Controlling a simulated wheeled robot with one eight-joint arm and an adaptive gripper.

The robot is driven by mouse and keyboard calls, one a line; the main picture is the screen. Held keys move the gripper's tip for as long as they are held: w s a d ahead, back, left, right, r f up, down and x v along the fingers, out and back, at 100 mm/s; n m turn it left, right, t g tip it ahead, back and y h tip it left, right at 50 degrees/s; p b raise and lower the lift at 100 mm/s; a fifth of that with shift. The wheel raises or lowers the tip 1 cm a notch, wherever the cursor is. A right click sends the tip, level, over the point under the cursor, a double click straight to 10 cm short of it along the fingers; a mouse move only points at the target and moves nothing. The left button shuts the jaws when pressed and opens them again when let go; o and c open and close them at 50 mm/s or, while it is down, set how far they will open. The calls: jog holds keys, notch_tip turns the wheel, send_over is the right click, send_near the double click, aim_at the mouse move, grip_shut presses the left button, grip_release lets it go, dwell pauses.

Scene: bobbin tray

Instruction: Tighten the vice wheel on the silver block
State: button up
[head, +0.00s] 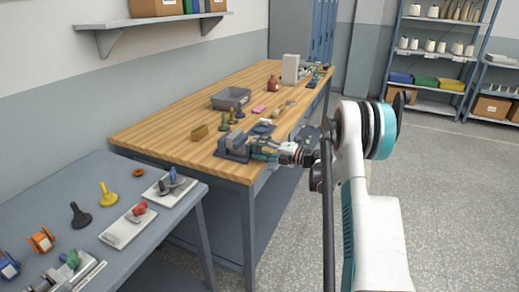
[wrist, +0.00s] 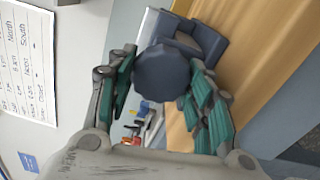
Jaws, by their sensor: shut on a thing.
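The vice (head: 233,147) stands at the near edge of the wooden bench, dark blue-grey. Its wheel (wrist: 161,72) shows in the wrist view as a dark blue many-sided disc facing the camera. My gripper (head: 268,150) is beside the vice on its right side. In the wrist view my gripper (wrist: 163,66) has its teal-padded fingers on both sides of the wheel, shut on it. The vice body (wrist: 208,38) is behind the wheel. A greyish patch between the jaws may be the silver block, but I cannot tell; the wheel partly hides that area.
A grey side table (head: 60,183) with coloured parts is at front left. The floor (head: 455,180) at right is clear.

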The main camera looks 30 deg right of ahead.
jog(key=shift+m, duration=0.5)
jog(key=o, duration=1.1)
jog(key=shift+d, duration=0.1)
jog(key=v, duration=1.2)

■ Prompt ■
Exactly the lines from the one with "[head, +0.00s]" through the end of the listing above are to be repeated, with no pictures.

■ Answer to this problem ■
[head, +0.00s] 
[wrist, +0.00s] 
Jaws, by their sensor: shut on a thing.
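The vice (head: 233,147) stands at the near edge of the wooden bench, dark blue-grey. Its wheel (wrist: 161,72) shows in the wrist view as a dark blue many-sided disc facing the camera. My gripper (head: 268,150) is beside the vice on its right side. In the wrist view my gripper (wrist: 163,66) has its teal-padded fingers on both sides of the wheel, shut on it. The vice body (wrist: 208,38) is behind the wheel. A greyish patch between the jaws may be the silver block, but I cannot tell; the wheel partly hides that area.
A grey side table (head: 60,183) with coloured parts is at front left. The floor (head: 455,180) at right is clear.

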The main camera looks 30 deg right of ahead.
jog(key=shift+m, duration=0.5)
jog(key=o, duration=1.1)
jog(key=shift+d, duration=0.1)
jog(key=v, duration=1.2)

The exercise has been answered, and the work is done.